One of the few areas of positive movement is an increase in the foreign reserves from $423.3 at the end of the first quarter to Bds$443.1 million (Bds$1 = 50 cents US) by June 30.

But that increase came about only because the Mia Mottley administration suspended external debt payments immediately upon assuming government after the May 24 elections.

That almost Bds$19.8 million growth is however equivalent to only 7.2 weeks of import cover, way off the international standard of 12 weeks of international cash protection guaranteeing essential supplies to the nation.

This is the state of affairs of the island’s economy inherited by a new government, which wasted little time in going to the International Monetary Fund for long-term assistance to bail the nation out of severe circumstances.

“Given the medium-term nature of Barbados’ economic adjustment needs, it is likely to qualify for support under the institution’s Extended Fund Facility (EFF), as opposed to a stand-by arrangement (SBA) which is geared for shorter-term engagement,” Haynes said in his report.

“When a country faces inherent structural deficiencies and is able and willing to implement deep and sustained structural reforms, consideration can be given to a programme under an EFF, which typically lasts between 36 and 48 months,” he said of the forthcoming IMF deal, discussions on which have already begun with teams from the fund visiting the island.

This means that Barbados will soon enter an IMF programme expected to last about four years.

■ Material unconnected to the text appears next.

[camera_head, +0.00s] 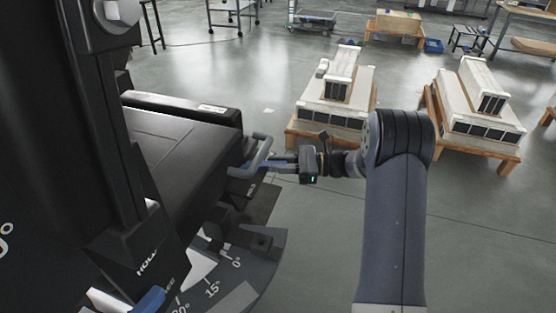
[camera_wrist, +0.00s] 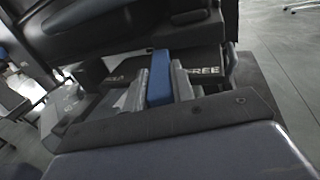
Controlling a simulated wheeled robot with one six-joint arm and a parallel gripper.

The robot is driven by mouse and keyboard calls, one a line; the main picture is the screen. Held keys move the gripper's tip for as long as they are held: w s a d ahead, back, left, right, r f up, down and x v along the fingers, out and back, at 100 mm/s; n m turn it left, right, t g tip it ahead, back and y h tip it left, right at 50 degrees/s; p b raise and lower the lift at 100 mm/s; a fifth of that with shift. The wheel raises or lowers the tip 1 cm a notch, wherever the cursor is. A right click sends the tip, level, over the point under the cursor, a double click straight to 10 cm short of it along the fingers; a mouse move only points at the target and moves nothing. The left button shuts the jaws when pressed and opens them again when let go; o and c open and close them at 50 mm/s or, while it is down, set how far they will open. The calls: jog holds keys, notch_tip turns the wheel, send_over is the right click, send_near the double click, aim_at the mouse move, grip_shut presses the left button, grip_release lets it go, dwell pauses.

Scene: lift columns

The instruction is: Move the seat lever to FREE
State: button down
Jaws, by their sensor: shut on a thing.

According to the Central Bank governor, the government’s approach to the IMF is “for endorsement of its home-grown economic recovery and transformation plan and for balance of payments support to restore the buffer of international reserves to adequate levels.”

In addition to suspending international debt payments while gathering funds to support refinancing arrangements, the government also indicated an intention to restructure payments to local creditors.

Quickly arriving upon a formula for local and international debt payments is seen as crucial to government restoring investor confidence in the island.

Haynes said, “to the extent that the private sector is able to see that we are taking measures to address the challenges that we face, that we are rebuilding our buffers of foreign exchange, then there is the potential for an acceleration in private investment flows.”

Prime Minister and Minister of Finance, Mia Mottley, has introduced strict financial measures in the first tranche of its 2018-2019 budget, while cutting some taxes, reducing and re-arranging others to spread the levy base across a wider proportion of taxpayers and at the same time lightening the burden on individuals.

Haynes said, “these initiatives, combined with further structural reforms, have the potential to restore stability, engender investor confidence, create the framework for durable growth over the medium-term and enhance resilience to economic and environmental shocks.”

Barbados has begun a long hard journey on the road to recovery from almost 10 years of economic malaise, and for the new government the challenge lays in staying the course of an expected four-year plan agreed to with the IMF.

Central Bank Governor Haynes said, “what the IMF will be concerned about, is to make sure that whatever we do is sustainable … not something that we are putting it in place today and tomorrow we are back in the situation from whence we came.”

Certainly, Barbados does not want to go down this road again.